■ Work to complete ■
Skip every line before the one containing "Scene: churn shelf", then copy that line and the rest of the entries below exactly, through the last line.

****************

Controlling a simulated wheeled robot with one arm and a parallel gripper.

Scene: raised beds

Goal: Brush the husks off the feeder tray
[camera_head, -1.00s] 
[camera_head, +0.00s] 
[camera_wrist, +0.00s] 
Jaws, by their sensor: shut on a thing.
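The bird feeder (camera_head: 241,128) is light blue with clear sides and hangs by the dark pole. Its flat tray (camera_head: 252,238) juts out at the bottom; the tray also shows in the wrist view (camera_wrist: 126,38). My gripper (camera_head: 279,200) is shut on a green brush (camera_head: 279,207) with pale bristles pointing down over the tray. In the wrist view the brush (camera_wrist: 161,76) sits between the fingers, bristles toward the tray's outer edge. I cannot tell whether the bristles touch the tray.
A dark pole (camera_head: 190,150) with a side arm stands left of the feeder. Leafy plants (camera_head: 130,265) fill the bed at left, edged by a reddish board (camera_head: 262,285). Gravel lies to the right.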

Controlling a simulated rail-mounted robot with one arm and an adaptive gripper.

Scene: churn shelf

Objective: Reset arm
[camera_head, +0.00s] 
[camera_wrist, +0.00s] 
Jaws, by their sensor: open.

****************

■ Answer for the task ■
Scene: churn shelf

Objective: Reset arm
[camera_head, +0.00s] 
[camera_wrist, +0.00s] 
Jaws, by their sensor: open.

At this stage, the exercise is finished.